Tony Rudd

This year, being the 70th anniversary of the Battle of Britain, there is inevitably going to be considerable publicity about the Battle. What it meant to the British war effort, what it involved in national sacrifice and what the effect was on the outcome of the War. Considering all this and thinking about ways in which a useful contribution could be made to all this, I had the idea of creating a day by day blog which would follow the Battle over its whole length. This means a blog covering the day to day events starting on July 10th and ending 114 days later on October 31st. These are the dates of the official start and end of the Battle.

To do this, I have formed a small team, which includes Dr. Zoe Bagley, a professional researcher and historian who worked for several years at the RAF museum at Hendon. Under her guidance, we have used many published and unpublished sources to produce this daily blog.
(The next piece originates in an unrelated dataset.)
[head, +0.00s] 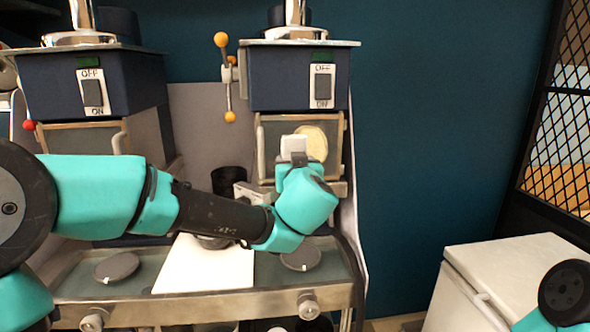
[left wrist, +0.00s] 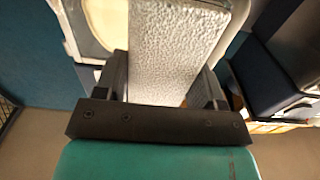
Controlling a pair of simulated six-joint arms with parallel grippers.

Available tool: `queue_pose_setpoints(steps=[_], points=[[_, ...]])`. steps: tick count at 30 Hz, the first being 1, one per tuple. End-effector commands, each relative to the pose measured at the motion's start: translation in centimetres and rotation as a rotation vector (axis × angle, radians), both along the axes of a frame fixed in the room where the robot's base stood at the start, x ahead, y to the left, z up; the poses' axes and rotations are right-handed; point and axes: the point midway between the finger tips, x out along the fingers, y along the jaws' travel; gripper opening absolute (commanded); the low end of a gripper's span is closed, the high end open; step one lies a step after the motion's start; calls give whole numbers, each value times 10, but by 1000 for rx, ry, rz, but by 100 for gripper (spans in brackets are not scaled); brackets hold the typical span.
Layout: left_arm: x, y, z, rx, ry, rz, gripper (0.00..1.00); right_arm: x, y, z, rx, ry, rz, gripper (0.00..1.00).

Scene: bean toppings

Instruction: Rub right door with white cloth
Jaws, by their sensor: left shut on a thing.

The blog itself has been created, and is updated and maintained, by my son-in-law James Dunford Wood, himself the son of a DFC winner and WW2 RAF veteran; and I have had the invaluable help of my able assistant, Harriet O’Grady.

My personal interest in the Battle of Britain started with joining the Air Force in 1942 and then becoming a navigator on a two seater Mosquito fighter bomber flying as part of the Second Tactical Air Force in the last year of the War.

The Battle of Britain has always fascinated me. The Battle itself was remarkable in that the RAF turned out to have the resources in men and material to fight on level terms with the German Air Force, the Luftwaffe, which until then had seemed to be invincible. What the RAF did was to prevent Germany knocking us out of the War as they had France. This meant that Britain under Churchill emerged amongst the victors in 1945.

This was a case where those who had prepared for the Battle, which they thought one day inevitable, had correctly forecast what had needed to be done to win such a combat. It was their work over a five year period from 1935 that enabled us to be successful when it came to the crunch. It’s not often that we can look back on an event in recent history that reflects such credit on those involved who made it possible. Commemorating it with the day to day blog, will, it is hoped, bring back the memories of the amazing drama of that summer of 1940.

Tony Rudd

A Note on Sources.
With regard to figures of aircraft flown by the Luftwaffe and lost by both the Luftwaffe and the RAF, there are a number of sources available and they do not all agree. There is no definitive number but only a series of estimates. We have used those given in Patrick Bishop’s Battle of Britain (2009) and The Most Dangerous Enemy by Stephen Bungay (2000). These figures are fairly consistent with those given in The Narrow Margin by Derek Wood and Derek Dempster (1961) and The Battle of Britain by Richard Hough and Denis Richards (1989).

The Battle of Britain which, for historians, officially started on July 10th began with the German bombing of coastal shipping in the Channel. This phase which lasted for the rest of the month was called by the Germans the Kanalkampf or The Channel Battle. Any aircrew which flew from this date onwards till October 31st on operations against the Luftwaffe was entitled to wear the Battle of Britain clasp on his 1939-45 medal. The reason July 10th was chosen was because that was the day that a truly massive dogfight between fighter aircraft of the two sides took place over a convoy of small commercial coasters threading their way through the Straits of Dover. They were under continuous attack by the Luftwaffe.